The contributions are grouped into five sections: Ecological Crisis; Nature, Spirit, and Politics; and Praxis. The volume is effectively organized, progresses well, and gives a clear overview of the ecotheology which is emerging in this ‘up-over’ portion of the globe. Sigurd Bergmann is affirmed by fourteen well-crafted and substantial contributions.

That said, reading Eco-Theology has been a roller-coaster ride for this ‘down-under’ reviewer. There are chapters which delight me, chapters which test my stamina, and chapters which raise expectations and trigger questions that are not answered. I select three: two delights with a challenge in the middle.

Firstly, chapter 4 on ‘Eco-Theology Beyond Order and Chaos’, written by Antje Jackelén, will resonate with academics from ‘down under’ with interests in ecotheology. Science and religion have, over time, converged and diverged in multiple ways. This chapter gives us a confidence that a new and positive relationship is emerging between science and theology. Ecotheology ‘down-under’ is moving into that same space. In our case, there are new relationships between science and Indigenous world views, and growing respect for the holders of Indigenous knowledge.

Secondly, First Nations, Aboriginal, Māori and Pacifika are an important part of ‘down-under’ identity. And Māori and Aboriginal have introduced us to Sami. When Eco-Theology arrived, we went looking for Sami contributions to ecotheology. Mika Vähäkangas opens up the world of Lars Levi Laestadius, sometime Pastor at Karesuando. Lars Levi’s parents were part Sami and his mother, in particular, identified with Sami culture. In 1843, seventeen years into his ministry, he met a young Sami evangelist (‘Maria’) and had a conversion experience that reshaped his faith.

The preaching of Lars Levi Laestadius has the potential to provide Sami inputs into Christian ecotheology. The larger proportion of his congregation were Sami and he regularly preached in their language. Some fifty-four sermons have been preserved but they have been copied multiple times and redacted to match the expectations of non-Sami. Is it possible to revisit the Karesuando sermons with a Sami lens instead of a hybridity lens, and uncover a Sami ecotheology? The challenge is to Mika Vähäkangas or to the extended family of NUST theologians.
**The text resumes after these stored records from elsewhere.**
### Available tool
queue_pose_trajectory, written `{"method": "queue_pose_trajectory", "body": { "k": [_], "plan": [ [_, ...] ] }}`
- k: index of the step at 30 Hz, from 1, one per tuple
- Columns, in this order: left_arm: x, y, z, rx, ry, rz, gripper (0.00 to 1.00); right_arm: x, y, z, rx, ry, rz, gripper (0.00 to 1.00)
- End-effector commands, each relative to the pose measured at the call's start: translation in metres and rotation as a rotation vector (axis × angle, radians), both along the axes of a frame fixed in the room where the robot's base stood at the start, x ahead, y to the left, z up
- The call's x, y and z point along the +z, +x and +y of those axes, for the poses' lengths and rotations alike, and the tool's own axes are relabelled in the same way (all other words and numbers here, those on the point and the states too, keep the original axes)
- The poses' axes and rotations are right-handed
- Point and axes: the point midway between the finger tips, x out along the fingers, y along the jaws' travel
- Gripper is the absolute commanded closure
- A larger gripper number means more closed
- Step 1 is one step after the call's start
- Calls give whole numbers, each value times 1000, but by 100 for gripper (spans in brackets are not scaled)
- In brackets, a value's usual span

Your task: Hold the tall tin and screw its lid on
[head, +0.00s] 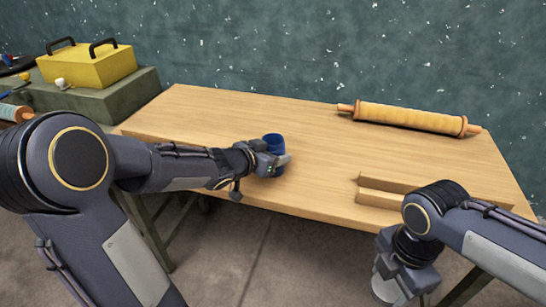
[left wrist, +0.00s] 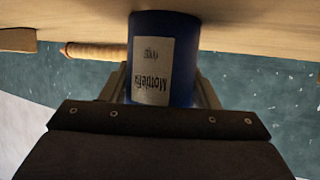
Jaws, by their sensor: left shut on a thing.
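The tall tin (head: 273,142) is a blue cylinder standing upright near the front edge of the table, left of its middle. In the left wrist view the tin (left wrist: 178,35) shows a pale label with dark lettering, upside down in the picture. My left gripper (head: 272,164) is shut on the tin's side, with a finger on each side of it in the wrist view. The tin's base appears to rest on the tabletop. I cannot make out a separate lid in either view.
The wooden table (head: 220,115) is largely bare around the tin. A rolling-pin-like roller (head: 410,118) lies at the back right. A wooden bracket (head: 385,188) sits at the front right, near my right arm. A yellow case (head: 88,68) stands on a green box (head: 125,95) at the left.

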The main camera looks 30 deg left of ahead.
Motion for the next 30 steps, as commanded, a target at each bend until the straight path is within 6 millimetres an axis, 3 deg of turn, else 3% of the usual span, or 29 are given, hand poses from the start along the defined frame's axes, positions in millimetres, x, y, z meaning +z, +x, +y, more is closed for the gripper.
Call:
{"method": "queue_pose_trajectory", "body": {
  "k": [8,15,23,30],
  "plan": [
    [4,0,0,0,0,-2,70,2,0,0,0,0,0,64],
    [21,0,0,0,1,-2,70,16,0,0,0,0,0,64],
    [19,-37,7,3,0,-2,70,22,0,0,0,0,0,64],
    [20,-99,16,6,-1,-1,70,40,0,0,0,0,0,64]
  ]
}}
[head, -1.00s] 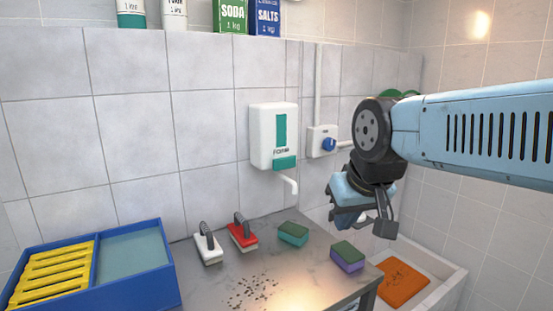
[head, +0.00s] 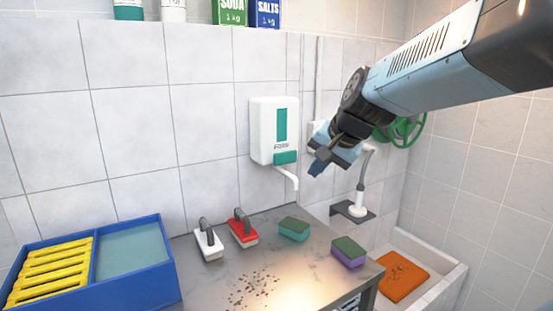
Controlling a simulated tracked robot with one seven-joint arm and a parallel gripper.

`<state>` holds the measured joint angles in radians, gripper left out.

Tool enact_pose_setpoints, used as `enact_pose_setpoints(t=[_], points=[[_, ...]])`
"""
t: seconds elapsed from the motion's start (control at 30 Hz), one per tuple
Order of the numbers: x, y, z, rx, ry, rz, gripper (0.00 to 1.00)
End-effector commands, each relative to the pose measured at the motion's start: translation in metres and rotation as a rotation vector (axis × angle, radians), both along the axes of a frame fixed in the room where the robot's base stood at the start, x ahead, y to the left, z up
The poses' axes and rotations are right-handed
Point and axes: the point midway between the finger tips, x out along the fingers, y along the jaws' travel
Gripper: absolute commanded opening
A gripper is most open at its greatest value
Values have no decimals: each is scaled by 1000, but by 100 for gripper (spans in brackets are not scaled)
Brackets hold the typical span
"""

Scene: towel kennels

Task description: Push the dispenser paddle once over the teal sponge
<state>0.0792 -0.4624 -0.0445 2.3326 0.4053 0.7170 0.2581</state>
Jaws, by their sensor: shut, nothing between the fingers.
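The white foam dispenser (head: 266,135) hangs on the tiled wall, with a teal stripe. Its teal paddle (head: 285,158) is at the lower front, and a white spout (head: 289,178) curves down below it. The teal sponge (head: 294,229), with a dark green top, lies on the grey counter below the spout. I see no foam on it. My gripper (head: 316,170) is shut and empty. It is in the air just right of the paddle, pointing down and left, with a small gap between them in the picture.
A purple sponge (head: 348,252) lies at the counter's right end. A red brush (head: 243,230) and a white brush (head: 208,242) stand left of the teal sponge. A blue tray (head: 130,272) is at left. A shower head (head: 358,205) and green wheel (head: 405,131) are at right.

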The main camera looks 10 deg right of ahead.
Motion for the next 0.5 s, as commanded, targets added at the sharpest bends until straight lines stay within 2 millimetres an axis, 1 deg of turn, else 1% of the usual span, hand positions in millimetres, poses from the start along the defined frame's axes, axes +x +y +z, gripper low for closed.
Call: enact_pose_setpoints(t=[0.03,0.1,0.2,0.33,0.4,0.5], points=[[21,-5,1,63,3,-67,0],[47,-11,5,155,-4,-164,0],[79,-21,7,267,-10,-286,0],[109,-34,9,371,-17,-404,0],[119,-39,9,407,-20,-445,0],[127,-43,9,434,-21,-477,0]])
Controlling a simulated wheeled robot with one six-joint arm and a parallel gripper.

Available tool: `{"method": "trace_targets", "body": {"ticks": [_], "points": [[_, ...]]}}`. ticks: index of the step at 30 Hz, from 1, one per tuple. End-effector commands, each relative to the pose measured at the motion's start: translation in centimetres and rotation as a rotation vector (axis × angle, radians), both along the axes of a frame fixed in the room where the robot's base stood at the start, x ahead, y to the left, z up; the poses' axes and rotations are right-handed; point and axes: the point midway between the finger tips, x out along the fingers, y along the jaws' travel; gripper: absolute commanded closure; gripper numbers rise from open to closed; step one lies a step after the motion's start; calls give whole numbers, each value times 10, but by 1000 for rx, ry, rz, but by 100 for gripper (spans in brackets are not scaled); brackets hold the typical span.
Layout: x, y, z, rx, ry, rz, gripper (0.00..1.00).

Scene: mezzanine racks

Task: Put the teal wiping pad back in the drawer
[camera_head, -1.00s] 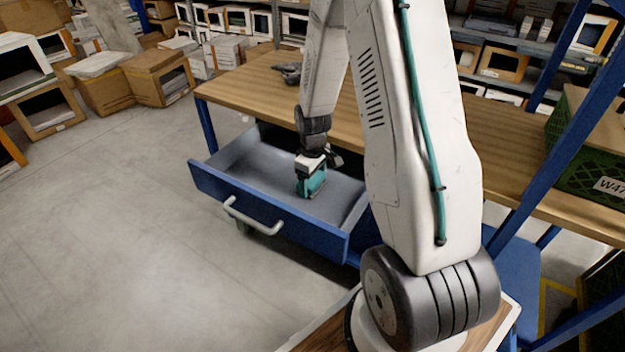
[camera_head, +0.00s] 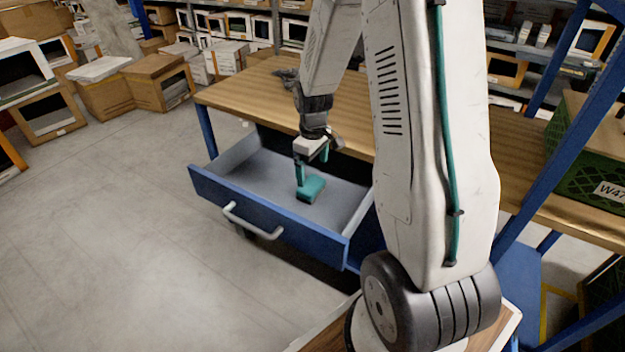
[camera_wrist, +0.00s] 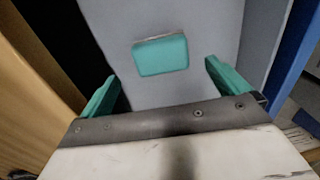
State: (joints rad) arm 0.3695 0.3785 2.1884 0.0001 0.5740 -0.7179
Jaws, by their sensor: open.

Thirdly, many of the lead chapters in Eco-Theology contain bad news. They deal with threats to the future of our planet: ecological crises, climate change, and pollution. They are not alarmist: they analyse factual information in a measured and scholarly manner. Collectively, these chapters make it clear that we face a stark future. Chapter 12 by Jan-Olav Henriksen is an exuberant counter-point. He writes about Hope Cathedral, ‘a religious symbol for a sustainable practice’. This chapter resonates with Sigurd Bergman’s writing, teaching and preaching: it is art, music, urban design, built environment, practical theology and ecotheology.

Fredrikstad is a medium-sized town in southern Norway. Henriksen describes how Lutheran Diocese and community have built a new cathedral on the shore of an ocean filled with plastic waste. In times of crisis we need a cathedral builder’s attitude. Hope Cathedral is built of plastic waste, collected and crafted by volunteers and professionals; the unemployed and the retired. Traditional crafts and discarded modern materials are combined, grounded in the earth and stretching into the sky. It is a symbol of confession, and a symbol of hope, for humanity, and for the more than human. ‘Waste is ugly, but a cathedral of transformed waste can be a thing of beauty’. We, ‘down under’, are in solidarity with our ‘up over’ colleagues as they affirm what the community of Fredrikstad have done.

We delight in our solidarities, but reading Eco-Theology we recognize that we have taken different turns and travel in contrasting scholarly terrains.